Amina Doherty really impressed me with her confidence and her assertion that what young women need is space to talk about and develop a healthy, sexual identity. Being aware of the good and bad that’s out there is okay as long as they have space to talk openly and freely about it and be educated about what it all means to them. Encouraging critical engagement was key.
Julia Long probably took what I would interpret to be a more expected, feminist line. She quoted examples of what is considered mainstream in porn these days and the mere descriptions brought tears to my eyes and prompted me to cross my legs. She also made the good point that discussions of porn have, as Jude Kelly pointed out, been often painted as good versus bad morality. The common ground on both sides of the fence be they pro-sex, freedom of expression, liberal views or anti-porn, repressive, moralistic views is that women are oppressed – they are an economic commodity to be bought and sold. Food for thought.
Rachel Morris approached the discussion from the perspective of someone who’s not an academic or expert on this, but who does deal with the effects that porn and the objectification of women has on our culture. The letters she gets from women are laden with expectations of what their sexual experiences should be like, which are directly taken from porn culture. Women think their vaginas are hideous, their labia too big or malformed. Men don’t ‘do’ pubes anymore and so women feel pressure to be hairless. She strongly felt that if she was a young woman, what she would need is for someone like her to be teaching sex education in schools.

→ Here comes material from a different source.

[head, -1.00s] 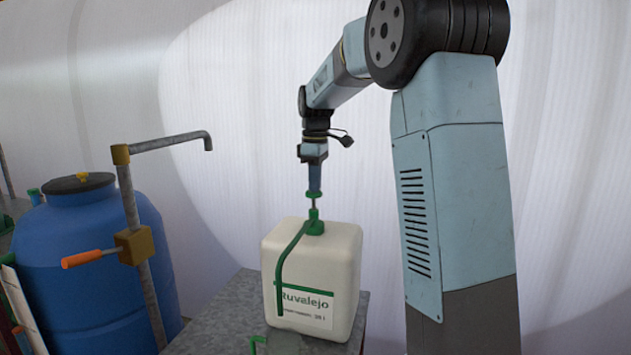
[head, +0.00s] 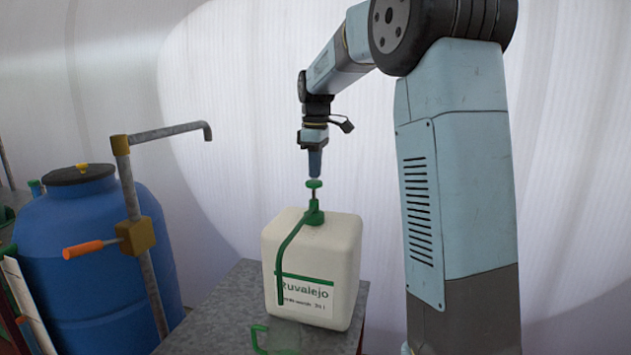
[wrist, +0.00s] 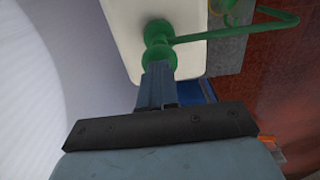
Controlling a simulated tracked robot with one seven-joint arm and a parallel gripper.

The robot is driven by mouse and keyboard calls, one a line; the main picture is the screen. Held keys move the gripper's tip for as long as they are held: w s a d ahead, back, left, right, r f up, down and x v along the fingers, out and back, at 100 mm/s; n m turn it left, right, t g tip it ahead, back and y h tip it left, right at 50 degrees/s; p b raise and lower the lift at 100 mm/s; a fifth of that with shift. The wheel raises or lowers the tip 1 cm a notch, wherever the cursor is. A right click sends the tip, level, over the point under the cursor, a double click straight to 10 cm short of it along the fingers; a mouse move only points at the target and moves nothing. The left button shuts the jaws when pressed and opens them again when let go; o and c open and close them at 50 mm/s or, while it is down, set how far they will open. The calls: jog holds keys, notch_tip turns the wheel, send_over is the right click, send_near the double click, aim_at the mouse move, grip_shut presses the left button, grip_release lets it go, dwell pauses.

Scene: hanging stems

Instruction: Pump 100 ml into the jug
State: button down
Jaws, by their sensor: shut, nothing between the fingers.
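A white canister (head: 335,250) labelled "Ruvalejo" carries a green pump with a round push head (head: 314,184) on a thin stem. A green spout tube (head: 283,250) bends down the canister's front. The clear jug (head: 284,337) with a green handle stands in front of the canister, below the spout's end, and is cut off by the picture's lower edge. Its contents cannot be made out. My gripper (head: 315,174) is shut and empty, pointing down just above the push head with a small gap. In the wrist view its fingers (wrist: 158,85) overlap the green push head (wrist: 158,56).
The canister and jug share a grey bench top (head: 215,312). At left stand a blue barrel (head: 90,240) and a metal pipe (head: 130,190) with an orange-handled lever (head: 82,249). A pale translucent wall lies behind. The air around my gripper is clear.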

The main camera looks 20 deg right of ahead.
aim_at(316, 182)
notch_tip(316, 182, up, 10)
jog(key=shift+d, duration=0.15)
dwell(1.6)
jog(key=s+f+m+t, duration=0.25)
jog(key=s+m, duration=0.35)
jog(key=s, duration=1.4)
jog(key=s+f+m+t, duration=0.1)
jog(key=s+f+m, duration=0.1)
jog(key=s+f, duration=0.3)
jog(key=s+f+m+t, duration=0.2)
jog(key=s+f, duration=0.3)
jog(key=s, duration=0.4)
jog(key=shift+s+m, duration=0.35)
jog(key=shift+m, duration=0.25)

Needless to say one of the big points discussed was censorship. We’re all nervous of it and for those of us who are liberal, it feels wrong to censor what consenting adults want to see or engage in. However, Julia Long felt that women were being censored anyway, as their voices are not being heard (she quoted women’s disappearance from mainstream media as a related issue). Amina agreed that women are silenced and that porn is produced from the male gaze. However, she really wants young women to engage in the discussion and embrace positive sexuality. Claire Short’s campaign to end Page 3 was raised, along with her subsequent vilification in the media. All the panellists agreed that this had contributed to women feeling fearful to speak out.

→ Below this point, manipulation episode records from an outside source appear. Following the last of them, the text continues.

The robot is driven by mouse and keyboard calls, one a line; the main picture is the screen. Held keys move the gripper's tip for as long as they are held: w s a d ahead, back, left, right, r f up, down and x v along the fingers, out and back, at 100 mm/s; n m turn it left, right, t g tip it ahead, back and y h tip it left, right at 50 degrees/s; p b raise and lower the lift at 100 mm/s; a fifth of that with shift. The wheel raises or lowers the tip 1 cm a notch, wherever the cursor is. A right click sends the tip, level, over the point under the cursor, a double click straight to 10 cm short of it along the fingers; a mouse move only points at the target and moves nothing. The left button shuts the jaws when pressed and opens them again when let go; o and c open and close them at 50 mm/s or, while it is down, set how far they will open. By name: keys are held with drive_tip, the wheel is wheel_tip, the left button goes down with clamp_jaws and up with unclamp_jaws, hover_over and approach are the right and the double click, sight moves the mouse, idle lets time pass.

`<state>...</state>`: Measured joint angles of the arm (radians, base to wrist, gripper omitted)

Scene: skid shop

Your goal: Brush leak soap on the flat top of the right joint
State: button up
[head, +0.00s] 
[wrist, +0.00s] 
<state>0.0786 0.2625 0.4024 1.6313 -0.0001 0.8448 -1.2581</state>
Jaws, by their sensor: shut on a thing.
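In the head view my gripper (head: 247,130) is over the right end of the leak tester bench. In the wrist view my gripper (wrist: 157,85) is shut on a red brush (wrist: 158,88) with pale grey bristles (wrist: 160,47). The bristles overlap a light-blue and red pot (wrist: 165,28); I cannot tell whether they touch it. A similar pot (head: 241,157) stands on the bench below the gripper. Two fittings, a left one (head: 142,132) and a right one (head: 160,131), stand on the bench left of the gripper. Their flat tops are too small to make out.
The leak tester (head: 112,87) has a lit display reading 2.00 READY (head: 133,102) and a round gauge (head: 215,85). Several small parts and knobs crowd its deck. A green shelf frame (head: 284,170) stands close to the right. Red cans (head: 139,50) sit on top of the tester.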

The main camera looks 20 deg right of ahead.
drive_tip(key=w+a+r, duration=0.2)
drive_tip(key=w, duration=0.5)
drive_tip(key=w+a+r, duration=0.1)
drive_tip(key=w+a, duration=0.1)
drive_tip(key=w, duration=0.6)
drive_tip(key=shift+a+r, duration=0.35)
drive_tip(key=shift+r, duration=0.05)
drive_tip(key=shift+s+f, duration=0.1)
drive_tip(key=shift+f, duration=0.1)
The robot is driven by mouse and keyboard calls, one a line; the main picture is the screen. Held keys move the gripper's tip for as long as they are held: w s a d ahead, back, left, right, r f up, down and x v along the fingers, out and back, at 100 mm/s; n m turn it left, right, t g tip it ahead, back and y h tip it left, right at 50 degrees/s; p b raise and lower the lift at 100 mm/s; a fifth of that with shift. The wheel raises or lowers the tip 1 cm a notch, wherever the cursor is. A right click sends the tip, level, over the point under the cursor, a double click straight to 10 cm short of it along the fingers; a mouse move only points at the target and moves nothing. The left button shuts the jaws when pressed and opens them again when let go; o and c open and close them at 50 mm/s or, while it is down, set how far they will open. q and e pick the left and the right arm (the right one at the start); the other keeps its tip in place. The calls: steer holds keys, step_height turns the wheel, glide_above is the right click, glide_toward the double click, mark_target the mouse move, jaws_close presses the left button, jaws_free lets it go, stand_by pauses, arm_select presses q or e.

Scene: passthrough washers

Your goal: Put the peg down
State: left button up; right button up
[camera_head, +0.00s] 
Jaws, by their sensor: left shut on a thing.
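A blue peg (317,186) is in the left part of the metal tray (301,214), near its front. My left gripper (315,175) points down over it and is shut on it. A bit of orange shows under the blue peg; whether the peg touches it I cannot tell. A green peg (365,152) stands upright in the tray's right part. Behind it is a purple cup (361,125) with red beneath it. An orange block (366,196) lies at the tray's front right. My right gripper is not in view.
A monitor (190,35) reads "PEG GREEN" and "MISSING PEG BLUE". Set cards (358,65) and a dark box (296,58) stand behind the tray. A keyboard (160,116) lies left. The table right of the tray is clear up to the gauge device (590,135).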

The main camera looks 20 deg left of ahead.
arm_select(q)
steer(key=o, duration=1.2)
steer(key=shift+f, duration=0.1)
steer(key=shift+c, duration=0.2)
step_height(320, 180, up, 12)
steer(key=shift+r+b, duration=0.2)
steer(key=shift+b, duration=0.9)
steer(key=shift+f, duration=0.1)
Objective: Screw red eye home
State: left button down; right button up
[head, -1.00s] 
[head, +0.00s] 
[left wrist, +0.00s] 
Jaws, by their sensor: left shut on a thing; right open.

A question from the floor supported Julia’s stance on possible censorship – we already have rules that limit what we can see as well as rules against racial hatred. Why did rules like this not apply to gender hatred? Why could the more hardcore content, which could be construed as torture, not be restricted or banned completely? The simple answer, from Helena Kennedy, is that it’s an industry that makes an awful lot of money and needs to be tackled on that basis.

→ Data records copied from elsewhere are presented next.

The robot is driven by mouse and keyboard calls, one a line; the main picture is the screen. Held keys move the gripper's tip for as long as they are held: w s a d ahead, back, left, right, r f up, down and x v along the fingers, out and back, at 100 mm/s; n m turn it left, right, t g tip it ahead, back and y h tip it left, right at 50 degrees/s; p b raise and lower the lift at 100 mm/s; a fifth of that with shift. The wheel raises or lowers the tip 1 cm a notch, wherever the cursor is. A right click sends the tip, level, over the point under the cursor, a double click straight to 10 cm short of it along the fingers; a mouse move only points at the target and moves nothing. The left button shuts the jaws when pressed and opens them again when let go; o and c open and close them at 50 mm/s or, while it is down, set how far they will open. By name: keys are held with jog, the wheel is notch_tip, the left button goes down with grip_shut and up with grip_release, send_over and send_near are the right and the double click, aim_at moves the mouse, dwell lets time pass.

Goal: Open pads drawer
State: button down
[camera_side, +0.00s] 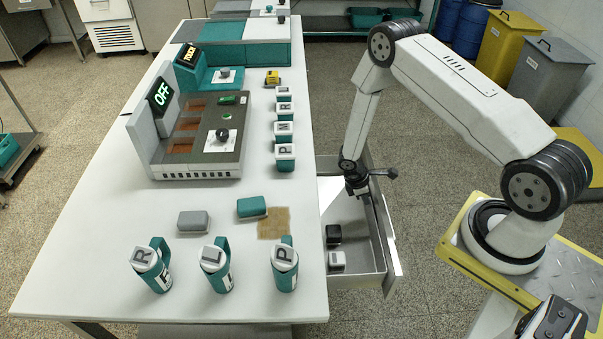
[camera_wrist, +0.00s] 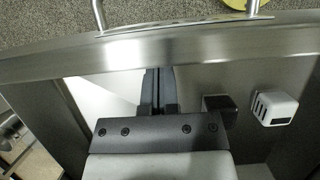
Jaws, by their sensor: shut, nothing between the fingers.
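The drawer (camera_side: 393,245) stands pulled out from the right side of the white table. In it lie a black pad (camera_side: 334,233) and a white pad (camera_side: 336,260). In the wrist view the black pad (camera_wrist: 226,101) is partly behind my gripper and the white pad (camera_wrist: 275,107) is to its right. The metal drawer front (camera_wrist: 200,52) crosses that view, with its handle (camera_wrist: 253,8) beyond. My gripper (camera_side: 361,190) is over the drawer's far part. In the wrist view its fingers (camera_wrist: 158,85) are together and empty, just inside the front panel. Whether they touch the panel I cannot tell.
The white tabletop (camera_side: 90,240) carries a machine with an OFF display (camera_side: 163,96), several teal lettered jugs, a grey block (camera_side: 193,221) and a teal block (camera_side: 252,207) beside a brown patch (camera_side: 274,223). Floor (camera_side: 425,150) is clear between the drawer and my base.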

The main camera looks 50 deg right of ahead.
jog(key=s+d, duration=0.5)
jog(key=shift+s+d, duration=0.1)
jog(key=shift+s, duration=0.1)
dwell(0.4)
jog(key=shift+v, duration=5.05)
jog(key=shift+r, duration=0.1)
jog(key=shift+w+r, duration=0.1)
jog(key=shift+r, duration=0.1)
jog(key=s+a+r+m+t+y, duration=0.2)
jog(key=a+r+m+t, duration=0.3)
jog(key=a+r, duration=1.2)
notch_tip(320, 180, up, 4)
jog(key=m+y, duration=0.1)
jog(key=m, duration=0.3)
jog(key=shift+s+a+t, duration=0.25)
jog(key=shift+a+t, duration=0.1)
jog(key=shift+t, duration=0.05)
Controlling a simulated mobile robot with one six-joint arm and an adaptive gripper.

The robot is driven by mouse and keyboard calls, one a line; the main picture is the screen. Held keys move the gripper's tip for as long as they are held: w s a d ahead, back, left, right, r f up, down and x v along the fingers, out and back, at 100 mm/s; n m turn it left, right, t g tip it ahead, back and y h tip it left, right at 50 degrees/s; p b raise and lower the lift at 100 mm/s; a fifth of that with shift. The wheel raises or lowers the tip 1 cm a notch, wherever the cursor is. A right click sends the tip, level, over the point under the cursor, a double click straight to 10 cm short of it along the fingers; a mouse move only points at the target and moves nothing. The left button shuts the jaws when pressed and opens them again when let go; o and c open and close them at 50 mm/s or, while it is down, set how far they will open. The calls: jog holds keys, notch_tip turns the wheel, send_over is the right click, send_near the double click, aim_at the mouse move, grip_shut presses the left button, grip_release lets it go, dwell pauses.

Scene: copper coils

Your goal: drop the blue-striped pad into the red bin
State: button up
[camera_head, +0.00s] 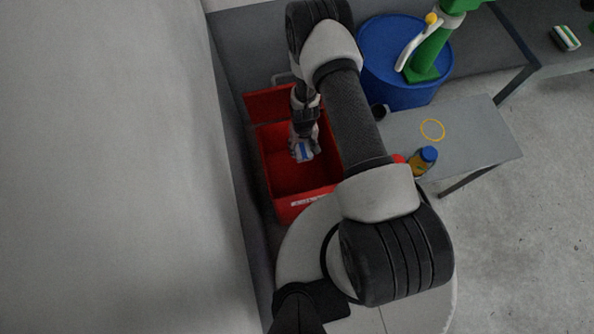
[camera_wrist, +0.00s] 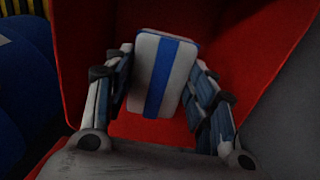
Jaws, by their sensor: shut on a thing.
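The blue-striped pad (camera_wrist: 161,75) is white with one blue stripe down its middle. In the wrist view it is between the two fingers of my gripper (camera_wrist: 160,85), which is shut on it. In the head view the pad (camera_head: 303,151) shows small at the tip of my gripper (camera_head: 303,147). The red bin (camera_head: 268,166) is open at the top, and the gripper with the pad is over its opening. The bin's red wall (camera_wrist: 85,40) fills most of the wrist view behind the pad. I cannot tell the pad's height above the bin floor.
A blue barrel (camera_head: 385,85) with a green and white object (camera_head: 430,55) on it stands behind my arm. A grey table (camera_head: 480,135) holds a blue-capped bottle (camera_head: 425,160) and a yellow ring (camera_head: 432,130). A pale wall (camera_head: 110,170) is left of the bin. Floor lies clear at right.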

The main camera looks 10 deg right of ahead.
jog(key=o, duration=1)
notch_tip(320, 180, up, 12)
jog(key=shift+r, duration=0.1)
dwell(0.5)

Another question from the floor raised a real crux of the debate – consent. If women do want to be in these films, or engage in these acts, who are we to stop them? Of course, ‘choice’ is informed by our culture and life experience but some women really do choose these actions. Julia Long felt that consent and freedom of expression dialogue is usually brought out as a ‘get out of jail free’ card to silence criticism. I thought this was an interesting point. Choice is not always about personal rights but personal responsibilities – we need to view our choices in the context of how our actions affect society at large. The power relationships and submission of women in our society is normalised and played out in pornography. Choosing to be in, or even create, these films may have a detrimental effect on many other women – and our society restricts individual freedoms all the time to protect potentially vulnerable people in our society. Incitement to racial hatred is an example of this as we restrict people’s ‘right’ to say what they like, for the sake of protecting ethnic minorities in our culture.
There was so much more in this discussion and more themes to come back to. The possibility of feminist pornography – created for and by women – was not raised, as an hour was just not long enough to cover everything. Did I leave this session clearer about what I thought? I’m not sure I did really. I take on board everything Julia Long said about power relationships and the silencing of women. I’m also personally horrified by the idea of young men viewing some of what’s now mainstream and pressurising young women to engage in these acts during their early sexual experiences, as they convince them that it’s ‘normal’ sex. However, I really respected Amina Doherty’s view of the need for education. We need to give young people the space and the language to openly discuss healthy, sexual appetites and to create a positive idea of what sexuality means to them. I’d like to think that this is what will ultimately change people’s appetites for pornography. I’m still uncomfortable with banning certain pornography as it’s difficult to draw a line between what’s acceptable and what’s not and I worry, as Jude Kelly does, about it opening the door to repression. I would love to find ways to limit young people’s access to it however and I think parents need to be much more involved and in control of their teenagers access to the internet. There’s so much more to say and I’d love to hear other people’s thoughts on the issue. Let’s keep talking about how this affects us as adults.